Wynn Resorts (NASDAQ:WYNN) recently reported Q4 revenue and earnings well below expectations, due in large part to weakness in China. Analysts revised their estimates significantly lower for both 2015 and 2016 after the report, sending the stock to a Zacks Rank #5 (Strong Sell).
While shares of Wynn Resorts are trading well off of their highs, it still doesn’t look like a value at more than 20x forward earnings.
Fourth Quarter Results
Wynn Resorts reported weak fourth quarter results on February 3. Adjusted earnings per share came in at $1.20, missing the Zacks Consensus Estimate of $1.44. It was a 47% decrease from the same quarter last year.
Net revenues plunged 25% year-over-year to $1,138 million, which was below the consensus of $1.238 billion. This was due in large part to a 32% decline in net revenues from its Macau Operations, which accounted for approximately two-thirds of total net revenues in the quarter. Net revenues from its Las Vegas Operations decreased 6%.
The company announced a $1.50 per share dividend for the quarter, which was more than adjusted earnings in Q4. Net interest expense was $74.6 million in the quarter. The company’s interest coverage ratio (operating income / net interest expense) was 2.1x in Q4.
Following disappointing Q4 results, analysts revised their estimates significantly lower for both 2015 and 2016. This sent the stock to a Zacks Rank #5 (Strong Sell).
The Zacks Consensus Estimate for 2015 is now $6.65, down from $7.42 before the report and down from $8.31 ninety days ago. The 2016 consensus is currently $7.90, down from $10.25 and $11.03 over the same periods, respectively.
Shares of Wynn Resorts are well off their 52-week high, but it doesn’t look like a value here. The stock trades at 22x 12-month forward earnings and 18x enterprise value to cash flow. Its free cash flow yield is just 3.2%.
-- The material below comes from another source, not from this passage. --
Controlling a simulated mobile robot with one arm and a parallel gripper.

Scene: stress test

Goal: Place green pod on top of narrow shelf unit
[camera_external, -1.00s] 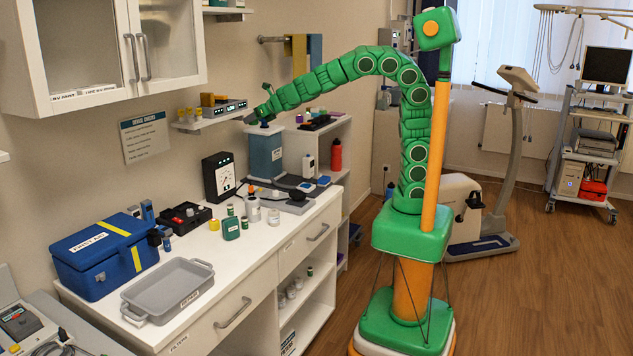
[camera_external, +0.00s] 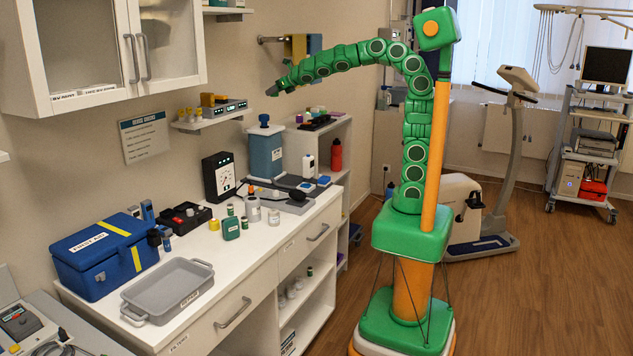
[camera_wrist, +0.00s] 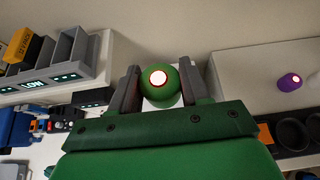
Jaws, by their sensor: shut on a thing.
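The green pod (camera_wrist: 160,96), with a white, red-ringed end, is between the two dark fingers of my gripper (camera_wrist: 161,80) in the wrist view. My gripper is shut on it. In the external view my gripper (camera_external: 272,91) is raised above the blue canister, and the pod cannot be made out there. The narrow white shelf unit (camera_external: 344,148) stands beyond the counter, to the right of and lower than my gripper. Its top holds a black holder (camera_external: 317,123) and a small purple pod (camera_wrist: 290,82).
A small wall shelf (camera_external: 212,120) with a grey device and yellow items is left of my gripper. The blue canister (camera_external: 265,155) stands below. The counter (camera_external: 262,254) holds several items.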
As of September 30, 2014, Wynn sported a debt to equity ratio of 25. And it appears that the company is paying its generous dividends primarily through the issuance of debt rather than cash flow. Through the first nine months of 2014, Wynn generated $267 million in free cash flow but paid out $690 million in dividends.
The Bottom Line
With falling revenues, profits and earnings estimates, as well as lofty valuation, Wynn Resorts doesn’t offer much to like in the near term.